--- begin Listed records ---

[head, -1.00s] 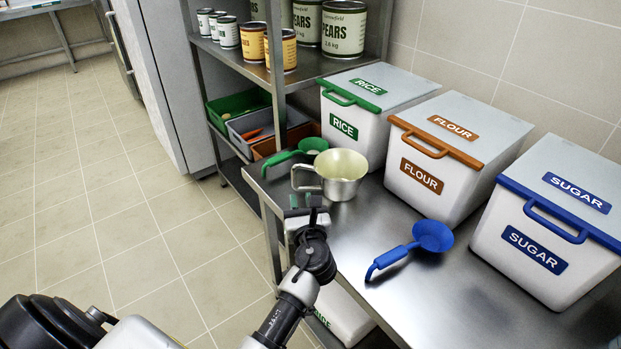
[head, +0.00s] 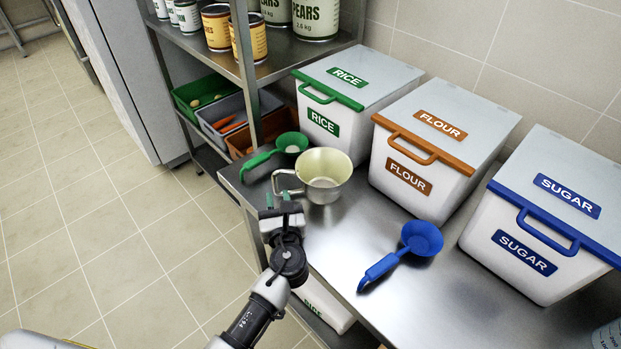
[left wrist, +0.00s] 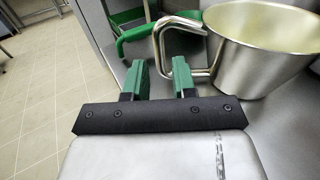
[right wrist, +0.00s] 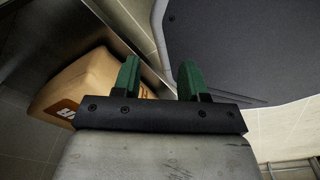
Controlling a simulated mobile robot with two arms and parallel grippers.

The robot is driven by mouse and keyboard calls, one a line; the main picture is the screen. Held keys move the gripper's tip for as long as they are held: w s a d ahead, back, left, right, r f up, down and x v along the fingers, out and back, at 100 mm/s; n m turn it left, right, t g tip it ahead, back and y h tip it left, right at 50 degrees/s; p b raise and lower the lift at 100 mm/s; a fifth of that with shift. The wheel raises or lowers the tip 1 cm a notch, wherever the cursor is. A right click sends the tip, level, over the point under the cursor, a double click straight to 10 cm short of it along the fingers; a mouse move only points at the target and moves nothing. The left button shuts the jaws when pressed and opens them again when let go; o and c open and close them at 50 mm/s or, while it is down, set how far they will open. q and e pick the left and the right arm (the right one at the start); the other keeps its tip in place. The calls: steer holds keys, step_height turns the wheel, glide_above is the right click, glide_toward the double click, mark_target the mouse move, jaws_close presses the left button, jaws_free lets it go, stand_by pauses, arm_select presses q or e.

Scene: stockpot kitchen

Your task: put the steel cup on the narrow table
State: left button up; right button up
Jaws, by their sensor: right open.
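The steel cup (head: 325,178), a shiny pot-like cup with a loop handle, stands upright on the steel counter (head: 345,245) near its far left end. Its handle points left, toward my left gripper (head: 277,200). In the left wrist view, the left gripper (left wrist: 161,80) is open, its green fingers apart, close to the cup's handle (left wrist: 163,45). Nothing is clearly held between them. My right gripper (right wrist: 160,80) shows only in the right wrist view, open and empty, away from the cup. I cannot tell for sure which surface is the narrow table.
A green scoop (head: 280,148) lies just behind the cup, and a blue scoop (head: 405,250) lies to its right. Rice (head: 345,95), flour (head: 435,150) and sugar (head: 545,215) bins line the wall. A shelf with cans (head: 215,28) stands behind. The floor at left is clear.

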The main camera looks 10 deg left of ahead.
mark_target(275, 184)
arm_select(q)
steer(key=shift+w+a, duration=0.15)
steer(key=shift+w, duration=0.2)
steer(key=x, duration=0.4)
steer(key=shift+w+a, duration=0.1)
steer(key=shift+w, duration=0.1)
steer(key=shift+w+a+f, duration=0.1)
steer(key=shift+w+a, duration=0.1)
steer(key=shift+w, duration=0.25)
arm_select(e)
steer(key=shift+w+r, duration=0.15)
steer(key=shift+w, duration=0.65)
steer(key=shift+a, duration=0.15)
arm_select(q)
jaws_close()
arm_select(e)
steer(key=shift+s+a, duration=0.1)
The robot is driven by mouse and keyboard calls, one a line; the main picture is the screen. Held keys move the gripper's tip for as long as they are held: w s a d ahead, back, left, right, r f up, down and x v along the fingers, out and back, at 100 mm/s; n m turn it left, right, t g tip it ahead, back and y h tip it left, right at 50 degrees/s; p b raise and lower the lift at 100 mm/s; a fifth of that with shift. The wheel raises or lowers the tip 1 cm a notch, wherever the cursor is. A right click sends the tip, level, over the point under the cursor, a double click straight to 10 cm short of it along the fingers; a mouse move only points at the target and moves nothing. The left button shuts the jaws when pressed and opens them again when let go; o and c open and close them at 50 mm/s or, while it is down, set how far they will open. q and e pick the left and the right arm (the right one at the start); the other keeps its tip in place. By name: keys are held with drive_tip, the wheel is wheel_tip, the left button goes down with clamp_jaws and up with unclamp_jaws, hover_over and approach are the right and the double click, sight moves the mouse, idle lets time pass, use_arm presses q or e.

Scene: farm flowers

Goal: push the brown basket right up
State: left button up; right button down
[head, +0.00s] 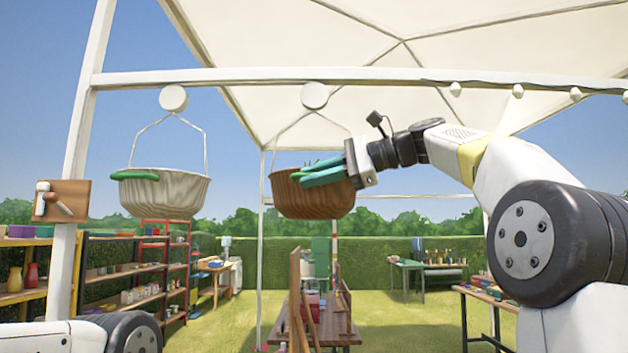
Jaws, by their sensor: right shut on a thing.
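The brown basket (312,201) hangs by thin wires from a round white hook on the white beam, near the middle of the head view. My right gripper (322,173) reaches in from the right, its teal fingers lying across the basket's upper right rim. The fingers are shut on the basket; the exact contact is partly hidden behind them. Some green shows just above the fingers at the rim. Of my left arm, only a part shows at the bottom left corner; its gripper is out of view.
A pale basket (168,190) with a green item on its rim hangs to the left. The white beam (350,76) crosses above both. Shelves (120,272) stand at the left, and a wooden table (330,330) stands below the brown basket. Open air separates the two baskets.

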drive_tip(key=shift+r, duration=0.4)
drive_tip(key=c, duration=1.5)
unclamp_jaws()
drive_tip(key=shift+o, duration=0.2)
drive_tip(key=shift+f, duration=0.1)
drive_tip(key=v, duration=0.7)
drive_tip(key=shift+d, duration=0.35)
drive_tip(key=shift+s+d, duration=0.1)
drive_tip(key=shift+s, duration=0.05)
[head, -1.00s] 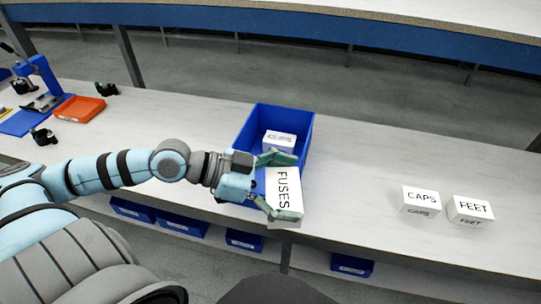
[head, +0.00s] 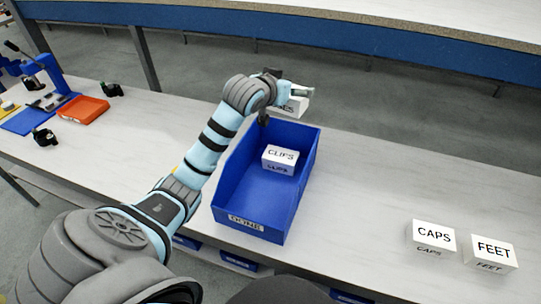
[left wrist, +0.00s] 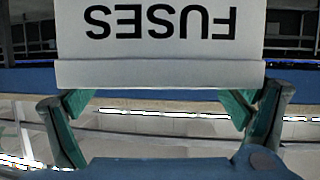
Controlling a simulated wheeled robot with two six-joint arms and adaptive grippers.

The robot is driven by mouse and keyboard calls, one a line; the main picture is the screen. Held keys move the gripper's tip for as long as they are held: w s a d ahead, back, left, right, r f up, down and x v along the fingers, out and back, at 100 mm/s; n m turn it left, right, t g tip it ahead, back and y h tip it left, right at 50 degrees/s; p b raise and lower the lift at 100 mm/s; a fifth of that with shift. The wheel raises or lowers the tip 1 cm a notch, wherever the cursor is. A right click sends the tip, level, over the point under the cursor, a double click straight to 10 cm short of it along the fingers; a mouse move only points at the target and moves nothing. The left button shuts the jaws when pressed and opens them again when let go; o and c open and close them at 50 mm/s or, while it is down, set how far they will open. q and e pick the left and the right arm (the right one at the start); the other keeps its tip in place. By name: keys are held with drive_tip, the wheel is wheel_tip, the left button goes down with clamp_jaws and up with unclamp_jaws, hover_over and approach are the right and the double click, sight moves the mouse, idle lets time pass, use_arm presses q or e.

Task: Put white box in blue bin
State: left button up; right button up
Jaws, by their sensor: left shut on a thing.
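My left gripper (head: 292,92) is shut on a white box (head: 294,107), raised near the far end of the blue bin (head: 262,196). The gripper and arm partly hide this box in the head view. In the left wrist view the box (left wrist: 160,72) reads FUSES upside down, between the green fingers. The bin stands on the table with a DONE label on its near end. A white CLIPS box (head: 280,158) sits inside it, toward the far end. White CAPS (head: 433,236) and FEET (head: 492,251) boxes stand on the table at right. My right gripper is not in view.
An orange tray (head: 83,110), a blue stand (head: 48,75) and small dark items are at the far left of the table. The table between the bin and the CAPS box is clear. More blue bins sit under the table.

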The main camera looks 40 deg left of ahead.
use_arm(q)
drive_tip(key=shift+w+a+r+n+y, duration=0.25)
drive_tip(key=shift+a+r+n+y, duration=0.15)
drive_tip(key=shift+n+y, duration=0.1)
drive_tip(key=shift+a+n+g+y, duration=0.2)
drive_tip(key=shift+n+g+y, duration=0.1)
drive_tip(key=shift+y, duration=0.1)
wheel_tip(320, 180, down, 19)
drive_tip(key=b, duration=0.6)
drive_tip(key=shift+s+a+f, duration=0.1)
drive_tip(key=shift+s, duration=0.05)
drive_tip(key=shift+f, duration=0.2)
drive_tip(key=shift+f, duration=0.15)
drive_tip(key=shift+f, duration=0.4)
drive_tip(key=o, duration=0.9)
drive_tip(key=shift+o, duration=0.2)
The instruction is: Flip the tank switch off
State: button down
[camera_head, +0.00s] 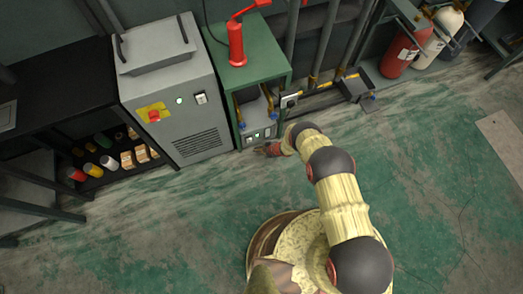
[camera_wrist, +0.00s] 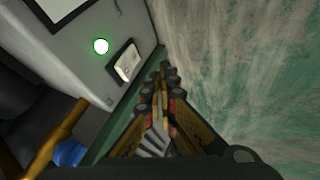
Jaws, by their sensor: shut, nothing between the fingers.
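A grey box (camera_head: 262,119) sits low in the green stand, with small switches and lights on its front. In the wrist view its grey front panel (camera_wrist: 75,72) bears a lit green light (camera_wrist: 101,46) and a white rocker switch (camera_wrist: 125,63) in a dark frame. I take this rocker for the tank switch; its on or off position is not clear. My gripper (camera_head: 262,150) is low in front of the box, near the floor. In the wrist view my gripper (camera_wrist: 168,78) is shut and empty, its fingertips just right of the switch, apparently apart from it.
A grey machine (camera_head: 168,85) with a red stop button (camera_head: 154,116), its own green light and switch stands left of the green stand (camera_head: 245,75). A brass-coloured pipe (camera_wrist: 58,135) and blue fitting (camera_wrist: 68,153) are left of my fingers. Open floor (camera_head: 440,180) lies right.

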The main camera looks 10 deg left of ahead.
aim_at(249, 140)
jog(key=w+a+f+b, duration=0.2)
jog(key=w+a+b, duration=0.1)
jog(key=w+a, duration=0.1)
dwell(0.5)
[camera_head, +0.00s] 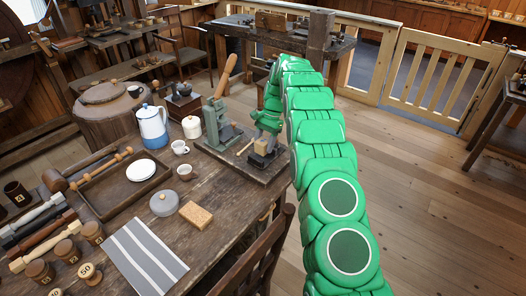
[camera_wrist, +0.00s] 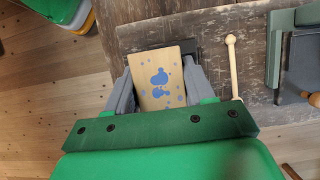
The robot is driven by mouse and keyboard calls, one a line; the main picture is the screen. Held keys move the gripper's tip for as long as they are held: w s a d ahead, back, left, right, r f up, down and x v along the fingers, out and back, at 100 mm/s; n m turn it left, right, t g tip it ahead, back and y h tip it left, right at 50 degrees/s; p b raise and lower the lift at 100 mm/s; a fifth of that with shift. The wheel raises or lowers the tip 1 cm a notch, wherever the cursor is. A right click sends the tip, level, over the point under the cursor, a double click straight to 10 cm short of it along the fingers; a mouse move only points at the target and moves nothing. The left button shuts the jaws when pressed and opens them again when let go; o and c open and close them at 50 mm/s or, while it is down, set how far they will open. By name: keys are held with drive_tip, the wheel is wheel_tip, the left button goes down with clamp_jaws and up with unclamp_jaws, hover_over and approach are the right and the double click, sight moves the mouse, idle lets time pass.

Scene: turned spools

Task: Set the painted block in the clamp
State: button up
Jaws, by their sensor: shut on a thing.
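The painted block (camera_wrist: 158,80) is pale wood with a blue motif and blue dots. It sits between the two grey fingers of my gripper (camera_wrist: 160,72) in the wrist view, and they are shut on it. In the head view the block (camera_head: 261,145) shows small under my gripper (camera_head: 264,138), at the table's right end. A low dark fixture, apparently the clamp (camera_head: 262,160), is directly below the block; in the wrist view a dark piece of it (camera_wrist: 188,47) shows past the block's far edge. Its jaws are mostly hidden, and I cannot tell whether the block touches it.
A grey-green press (camera_head: 218,122) with a wooden lever stands left of the clamp, and a thin wooden rod (camera_wrist: 232,65) lies between them. A chair (camera_head: 262,255) is at the front.

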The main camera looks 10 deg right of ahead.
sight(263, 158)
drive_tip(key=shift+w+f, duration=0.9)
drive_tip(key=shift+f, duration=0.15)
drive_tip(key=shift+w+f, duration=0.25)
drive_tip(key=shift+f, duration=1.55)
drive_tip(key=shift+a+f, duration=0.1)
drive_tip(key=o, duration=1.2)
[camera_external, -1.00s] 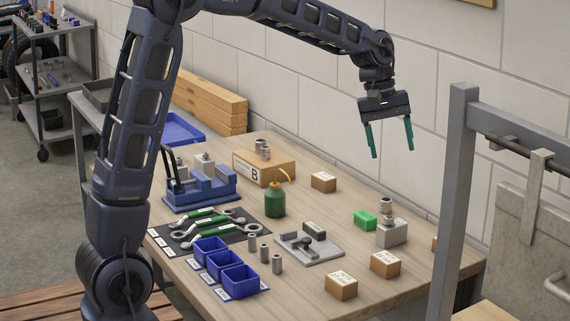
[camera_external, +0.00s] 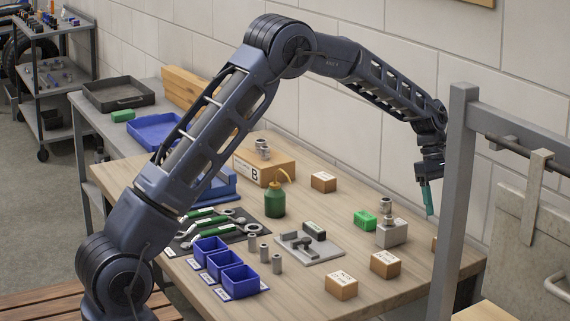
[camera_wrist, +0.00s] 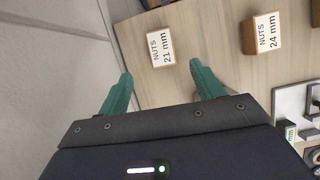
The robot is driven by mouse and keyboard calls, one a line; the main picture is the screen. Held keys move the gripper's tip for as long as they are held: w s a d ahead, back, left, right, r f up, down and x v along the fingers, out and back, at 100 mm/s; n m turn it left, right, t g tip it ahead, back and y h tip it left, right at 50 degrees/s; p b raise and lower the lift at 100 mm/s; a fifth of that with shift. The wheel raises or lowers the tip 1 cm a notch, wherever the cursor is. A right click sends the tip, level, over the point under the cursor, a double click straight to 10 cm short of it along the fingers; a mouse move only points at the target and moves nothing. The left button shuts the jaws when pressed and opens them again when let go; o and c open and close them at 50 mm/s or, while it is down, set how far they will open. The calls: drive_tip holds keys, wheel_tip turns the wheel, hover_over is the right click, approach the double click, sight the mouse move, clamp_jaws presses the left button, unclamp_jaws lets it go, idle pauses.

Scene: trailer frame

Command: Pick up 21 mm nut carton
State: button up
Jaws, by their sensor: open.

--- end Listed records ---

## Instructions for the task:
Extract the lines exactly, please: the first line of the listing, the line with "Controlling a simulated mobile", and every line between them, but no pictures.

## Written response:
[head, -1.00s] 
[head, +0.00s] 
[left wrist, +0.00s] 
[right wrist, +0.00s] 
Controlling a simulated mobile robot with two arms and parallel grippers.

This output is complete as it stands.